If now faced with the Petition in the first instance, and understanding that we have only a “binary choice,” it may well be appropriate to deny the Petition in its entirety.  But we have been instructed that the Office SAS Guidance is to be interpreted with the weight of Office policy as precluding termination of a partially instituted proceeding in response to SAS Institute.

ESET LLC v. Finjan, Inc., IPR2017-01738, Paper No. 28 at 10 (Aug. 10, 2018).

This exercise of agency discretion for transitional cases is entirely sensible as a policy matter.  For cases where the PTAB has not only concluded that a patent is at least partly problematic but also invested resources to adjudicate those problems, terminating the proceeding would give the mistaken, but still potentially harmful, impression that the PTAB were actively abdicating its error-correction duties.

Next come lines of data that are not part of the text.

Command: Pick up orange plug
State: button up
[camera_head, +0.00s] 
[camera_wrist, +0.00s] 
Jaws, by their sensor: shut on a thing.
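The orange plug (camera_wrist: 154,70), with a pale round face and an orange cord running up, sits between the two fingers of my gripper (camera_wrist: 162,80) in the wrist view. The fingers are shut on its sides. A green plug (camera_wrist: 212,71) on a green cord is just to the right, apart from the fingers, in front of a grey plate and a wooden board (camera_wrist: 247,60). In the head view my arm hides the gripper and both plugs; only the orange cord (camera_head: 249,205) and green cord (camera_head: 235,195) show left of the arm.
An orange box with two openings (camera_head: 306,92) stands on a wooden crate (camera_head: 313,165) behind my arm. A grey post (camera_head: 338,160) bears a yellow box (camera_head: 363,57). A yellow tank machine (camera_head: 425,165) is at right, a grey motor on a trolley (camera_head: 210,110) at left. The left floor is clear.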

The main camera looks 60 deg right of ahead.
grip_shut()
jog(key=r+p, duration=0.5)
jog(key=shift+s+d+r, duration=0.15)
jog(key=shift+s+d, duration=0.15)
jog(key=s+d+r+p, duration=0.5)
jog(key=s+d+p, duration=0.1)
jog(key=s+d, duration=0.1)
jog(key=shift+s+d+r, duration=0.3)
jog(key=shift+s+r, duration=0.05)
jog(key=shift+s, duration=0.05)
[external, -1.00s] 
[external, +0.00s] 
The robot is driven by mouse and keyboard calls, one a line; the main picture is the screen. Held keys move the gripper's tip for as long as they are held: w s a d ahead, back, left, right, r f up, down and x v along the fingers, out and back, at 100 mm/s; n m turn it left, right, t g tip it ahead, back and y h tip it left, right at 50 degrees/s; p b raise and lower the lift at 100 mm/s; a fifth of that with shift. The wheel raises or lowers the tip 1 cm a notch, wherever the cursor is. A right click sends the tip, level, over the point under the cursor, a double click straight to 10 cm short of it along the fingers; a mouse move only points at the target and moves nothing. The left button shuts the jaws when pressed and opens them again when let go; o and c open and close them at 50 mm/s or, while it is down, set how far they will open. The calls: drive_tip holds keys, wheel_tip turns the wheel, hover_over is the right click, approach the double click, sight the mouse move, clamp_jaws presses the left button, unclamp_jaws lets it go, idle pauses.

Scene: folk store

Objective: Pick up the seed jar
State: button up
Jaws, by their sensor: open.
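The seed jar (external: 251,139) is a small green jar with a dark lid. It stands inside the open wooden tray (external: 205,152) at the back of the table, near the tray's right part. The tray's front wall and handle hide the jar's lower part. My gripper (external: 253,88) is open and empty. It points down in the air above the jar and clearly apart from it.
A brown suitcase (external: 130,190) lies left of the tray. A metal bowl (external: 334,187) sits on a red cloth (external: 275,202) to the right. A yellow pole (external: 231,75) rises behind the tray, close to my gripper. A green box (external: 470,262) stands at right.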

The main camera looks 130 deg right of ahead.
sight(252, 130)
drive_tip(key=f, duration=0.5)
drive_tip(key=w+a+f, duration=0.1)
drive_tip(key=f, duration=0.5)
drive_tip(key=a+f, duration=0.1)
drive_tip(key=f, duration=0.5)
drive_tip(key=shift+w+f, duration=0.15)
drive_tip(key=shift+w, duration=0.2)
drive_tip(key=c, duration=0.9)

In future cases, evaluating petitions in the first instance, the PTAB would be much better positioned to balance its obligations with its resource constraints within its broad discretion over institution.

Conclusion

As I discuss further in the full paper, although the structural choices that lie ahead for the Patent Office are difficult, they are appropriate for the agency to have to make.  The policy judgments that are most rational for the Patent Office to reach in light of SAS Institute are likely to promote reasoned decision-making by the agency as well as more efficient substitution of administrative adjudication for judicial review.  These policy judgments, in turn, will also bring important questions—including the one-year time bar and the issuance of stays pending PTAB review—back to the Federal Circuit.  These questions are a valuable chance for the Federal Circuit to reconsider panel decisions that have largely been overtaken both by its own recent en banc decisions and by the Supreme Court.